**** Data section ****

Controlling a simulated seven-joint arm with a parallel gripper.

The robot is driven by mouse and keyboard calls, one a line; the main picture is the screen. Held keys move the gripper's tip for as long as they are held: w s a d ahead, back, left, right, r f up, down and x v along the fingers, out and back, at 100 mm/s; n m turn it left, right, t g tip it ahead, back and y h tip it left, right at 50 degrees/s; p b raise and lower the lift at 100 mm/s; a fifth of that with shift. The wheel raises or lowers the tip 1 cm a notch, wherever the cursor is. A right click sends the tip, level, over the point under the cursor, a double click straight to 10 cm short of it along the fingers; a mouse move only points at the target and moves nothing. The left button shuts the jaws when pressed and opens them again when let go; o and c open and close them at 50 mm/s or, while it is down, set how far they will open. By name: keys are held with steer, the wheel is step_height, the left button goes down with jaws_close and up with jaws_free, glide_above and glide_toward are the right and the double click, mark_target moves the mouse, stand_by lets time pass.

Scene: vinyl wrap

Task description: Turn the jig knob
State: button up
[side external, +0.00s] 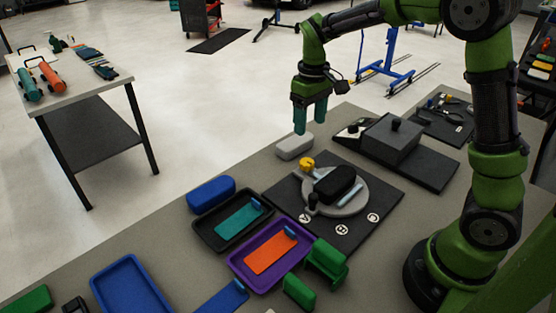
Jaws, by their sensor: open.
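A grey round jig (350,204) sits on a dark square mat (386,205) in the middle of the table. A black rounded part (334,184) and a light blue stick lie on the jig's disc. A yellow knob (307,164) is at the disc's back left edge, and a black knob (312,202) stands at its front left edge. I cannot tell which is the jig knob. My gripper (310,127) is open, with teal fingers pointing down, above and behind the jig. It appears empty and apart from everything.
A light grey block (294,147) lies just below my gripper. A dark box with a knob (390,138) stands at the back right. Black (205,230) and purple (237,268) trays, a blue block (211,192) and green parts (326,262) crowd the front left.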

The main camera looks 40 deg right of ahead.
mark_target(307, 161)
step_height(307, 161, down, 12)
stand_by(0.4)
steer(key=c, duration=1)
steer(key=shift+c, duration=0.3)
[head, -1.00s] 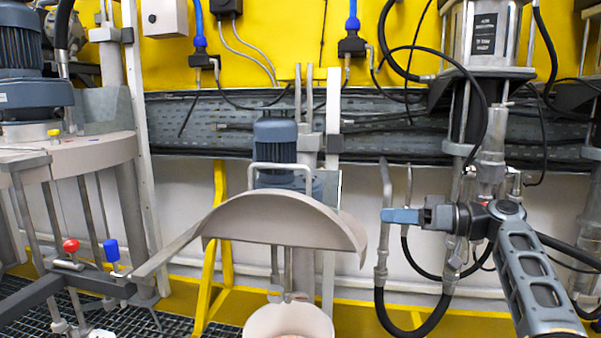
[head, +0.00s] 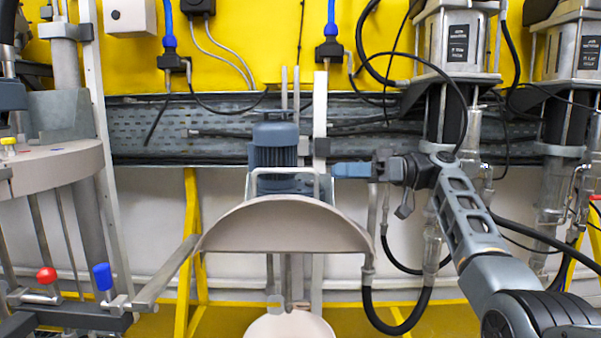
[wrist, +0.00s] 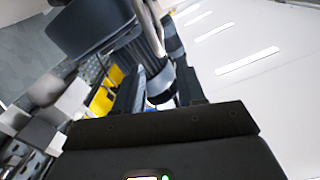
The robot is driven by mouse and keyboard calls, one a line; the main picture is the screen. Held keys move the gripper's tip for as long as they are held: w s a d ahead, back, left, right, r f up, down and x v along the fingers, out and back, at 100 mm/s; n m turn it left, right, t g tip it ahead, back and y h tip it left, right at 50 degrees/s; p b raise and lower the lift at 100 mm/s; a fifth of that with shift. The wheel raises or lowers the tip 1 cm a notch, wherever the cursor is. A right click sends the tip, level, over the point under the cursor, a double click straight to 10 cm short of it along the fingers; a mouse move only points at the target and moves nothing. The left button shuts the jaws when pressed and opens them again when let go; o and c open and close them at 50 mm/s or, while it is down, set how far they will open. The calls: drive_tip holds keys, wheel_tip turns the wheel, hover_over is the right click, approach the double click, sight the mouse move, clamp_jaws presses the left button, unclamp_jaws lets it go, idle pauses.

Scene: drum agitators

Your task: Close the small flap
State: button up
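The flap is likely the beige half-round plate (head: 285,232) at the centre of the head view. It stands raised with its curved edge up, above a pale round vessel (head: 289,326). A blue-grey motor (head: 275,148) with a light bar handle stands behind it. My gripper (head: 335,170) points left, above and to the right of the flap, near the motor, and does not appear to touch the flap. In the wrist view its two dark fingers (wrist: 160,90) are apart, with no clearly held object between them. I cannot identify the flap in the wrist view.
A black hose (head: 398,325) and metal pipes hang right of the flap. Tall pump columns (head: 455,60) stand at right. A larger drum lid (head: 50,180), red knob (head: 46,275) and blue knob (head: 103,277) are at left. A yellow stand (head: 192,250) is behind.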

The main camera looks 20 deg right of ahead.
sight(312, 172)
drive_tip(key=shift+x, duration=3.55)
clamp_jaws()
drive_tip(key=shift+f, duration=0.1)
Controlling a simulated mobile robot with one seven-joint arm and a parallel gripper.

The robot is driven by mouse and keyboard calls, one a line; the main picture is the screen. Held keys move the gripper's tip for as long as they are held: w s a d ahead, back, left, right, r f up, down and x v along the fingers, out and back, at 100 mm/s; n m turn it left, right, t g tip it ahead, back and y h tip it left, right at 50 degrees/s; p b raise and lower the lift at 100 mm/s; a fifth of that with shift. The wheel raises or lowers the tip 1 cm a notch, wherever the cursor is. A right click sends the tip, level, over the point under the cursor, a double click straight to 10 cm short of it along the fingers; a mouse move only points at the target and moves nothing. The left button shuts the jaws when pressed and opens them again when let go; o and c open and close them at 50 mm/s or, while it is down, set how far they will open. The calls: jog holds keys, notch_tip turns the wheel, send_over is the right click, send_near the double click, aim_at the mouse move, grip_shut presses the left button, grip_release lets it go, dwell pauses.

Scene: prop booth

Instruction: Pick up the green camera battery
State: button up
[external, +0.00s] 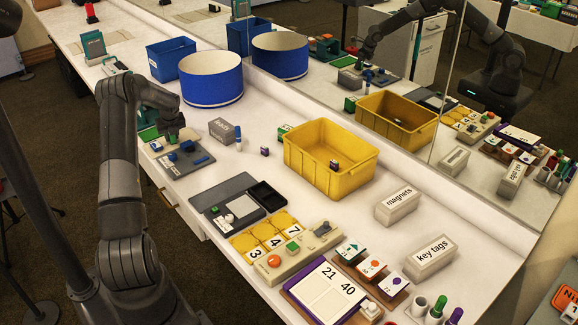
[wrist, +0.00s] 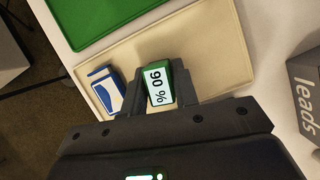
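The green camera battery (wrist: 158,84) has a white label reading "90 %" and sits at the beige tray (wrist: 215,55) in the wrist view. My gripper (wrist: 160,92) reaches over that tray, with one dark finger on each side of the battery. The fingers lie very close to its sides; whether they press on it cannot be told.
A blue and white block (wrist: 105,90) lies just left of the battery. A green tray (wrist: 95,18) lies beyond. The grey "leads" box (external: 222,130) stands right of my gripper. A blue tub (external: 211,80) and yellow bin (external: 300,160) stand farther off.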

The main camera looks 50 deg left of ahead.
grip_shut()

****

**Written problem:** Track down all lines above with the string "seven" and copy them.

**Solved exercise:**
Controlling a simulated seven-joint arm with a parallel gripper.
Controlling a simulated mobile robot with one seven-joint arm and a parallel gripper.

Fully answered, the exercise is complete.